Enter your details below to personalize this chart on your data — takes about 2 minutes.
Use the output to pressure-test your plan.
This tool is most useful when you challenge your assumptions and see how multiple goals interact inside one portfolio.
Useful stress tests
- Lower return assumptions to see downside resilience.
- Increase inflation if your goals are education or weddings.
- Test whether step-up is needed to avoid late-stage shortfalls.
What a failure means
- The portfolio turned negative after one of the withdrawals.
- You may need more SIP, more time, lower goal cost, or different timing.
- It does not mean every goal is impossible, only that this exact plan fails.
What success means
- All planned withdrawals were funded from the same corpus.
- The post-retirement portfolio still remained non-negative.
- You can now refine assumptions instead of guessing blindly.
Questions about the planner.
Short answers for the main modeling assumptions.

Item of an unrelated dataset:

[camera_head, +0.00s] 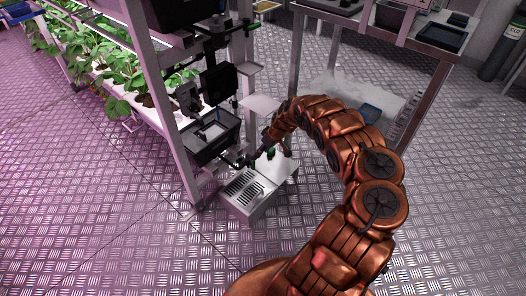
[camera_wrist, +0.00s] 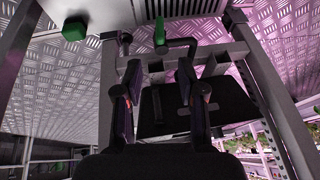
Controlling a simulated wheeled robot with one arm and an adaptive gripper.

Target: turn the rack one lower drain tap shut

Why is inflation mandatory?
Because goal costs entered in today’s rupees are not realistic without inflation. The planner uses inflation to estimate the actual future withdrawal needed.
Why are only a few goal types supported?
This version standardizes the main use cases so the chart can use clear goal icons and simpler inputs. Use the short name field to add context like a child’s name, trip, or city.
Why does the chart stop at age 80?
The chart uses age 80 as a fixed planning runway so different scenarios stay easy to compare on the same horizon.
What does the hover tooltip show?
Line hover shows both nominal and real portfolio values for an age. Goal hover shows the goal type, short name, future cost, and corpus after the withdrawal.